Spoiler warning: Plot and/or ending details follow.

Harry, Ron, and Hermione find themselves lying on the ground in a forest. At first, Harry thinks it is the Forbidden Forest at Hogwarts but quickly realizes the trees are too young. Ron's shoulder has been badly Splinched while Disapparating. Hermione has Harry summon the Essence of Dittany from her bag and partially heals Ron's injury with it, although he remains faint from shock and blood loss. Hermione Disapparated them from Grimmauld Place because Yaxley grabbed her when they Apparated to Grimmauld Place. When Yaxley slackened his grip, Hermione jinxed him, broke free, and then Apparated them all to the forest where the Quidditch World Cup was held three years previously. It is unlikely they can return to Grimmauld Place. As Hermione has been a Secret Keeper since Dumbledore's death and led Yaxley to Grimmauld Place, it is probably now known to him. Harry blames only himself for losing their hiding place, having wasted precious time to retrieve Moody's magical eye from Umbridge's office door.

Remembering that Death Eaters previously found them moments after Hermione Disapparated them to a familiar place, Harry and Ron debate whether they should stay or move on, but Ron is too weak to travel and Harry decides they will stay put. As Hermione casts the protective spells, Harry summons the tent from her bag, recognizing it as one they used at the Quidditch World Cup. When Hermione starts to speak Voldemort's name, Ron halts her, saying it feels jinxed, and requests that Harry and Hermione refrain from using it. Hermione apparently chooses not to argue with an injured Ron.
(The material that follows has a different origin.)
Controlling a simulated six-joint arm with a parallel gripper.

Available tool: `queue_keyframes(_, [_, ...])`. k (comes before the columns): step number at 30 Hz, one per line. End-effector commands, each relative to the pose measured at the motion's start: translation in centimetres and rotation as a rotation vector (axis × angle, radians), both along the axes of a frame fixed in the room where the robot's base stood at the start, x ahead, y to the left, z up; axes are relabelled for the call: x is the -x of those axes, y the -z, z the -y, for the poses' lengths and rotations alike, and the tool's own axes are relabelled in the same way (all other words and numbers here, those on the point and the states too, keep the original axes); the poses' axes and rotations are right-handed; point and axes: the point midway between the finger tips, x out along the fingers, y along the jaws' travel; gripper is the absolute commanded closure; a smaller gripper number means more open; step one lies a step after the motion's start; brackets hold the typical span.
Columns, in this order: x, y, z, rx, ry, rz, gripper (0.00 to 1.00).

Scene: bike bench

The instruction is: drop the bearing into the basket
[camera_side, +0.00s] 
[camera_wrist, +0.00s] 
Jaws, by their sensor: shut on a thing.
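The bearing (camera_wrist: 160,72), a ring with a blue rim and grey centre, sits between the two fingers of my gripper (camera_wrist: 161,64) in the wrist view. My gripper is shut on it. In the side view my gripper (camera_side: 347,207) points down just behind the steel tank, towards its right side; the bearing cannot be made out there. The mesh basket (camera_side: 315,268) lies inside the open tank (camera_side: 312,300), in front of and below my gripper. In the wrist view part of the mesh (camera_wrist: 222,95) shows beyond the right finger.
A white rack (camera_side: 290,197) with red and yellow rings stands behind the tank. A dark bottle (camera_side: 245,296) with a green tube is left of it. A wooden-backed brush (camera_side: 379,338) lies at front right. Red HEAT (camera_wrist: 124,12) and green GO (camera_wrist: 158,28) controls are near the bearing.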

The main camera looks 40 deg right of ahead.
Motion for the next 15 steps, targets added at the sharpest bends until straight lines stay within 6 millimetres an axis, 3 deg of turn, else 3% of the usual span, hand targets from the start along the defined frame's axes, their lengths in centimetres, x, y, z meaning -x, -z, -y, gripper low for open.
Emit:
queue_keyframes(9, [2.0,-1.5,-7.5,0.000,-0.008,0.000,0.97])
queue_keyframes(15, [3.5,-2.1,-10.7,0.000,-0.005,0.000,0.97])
Hermione retrieves the egg-sized Locket, which bears the initial "S" inset in small green stones on its cover. Harry determines it must be opened before it can be destroyed, but it is tightly shut. Ron detects a small heartbeat within, but Harry and Hermione are uncertain if they hear anything. To keep it safe until it can be destroyed, Harry places it around his neck. He and Hermione then prepare to stand guard using Harry's Sneakoscope.

Standing watch alone that night, Harry starts having awful thoughts. Rather than feeling elated over finding the Locket Horcrux, Harry feels lost, unsure how to proceed, and clueless as to how to destroy the Horcrux. Though worried about Kreacher's safety, Hermione and Harry had decided against summoning him, fearing a Death Eater may come by side-along apparation. And his scar is hurting again.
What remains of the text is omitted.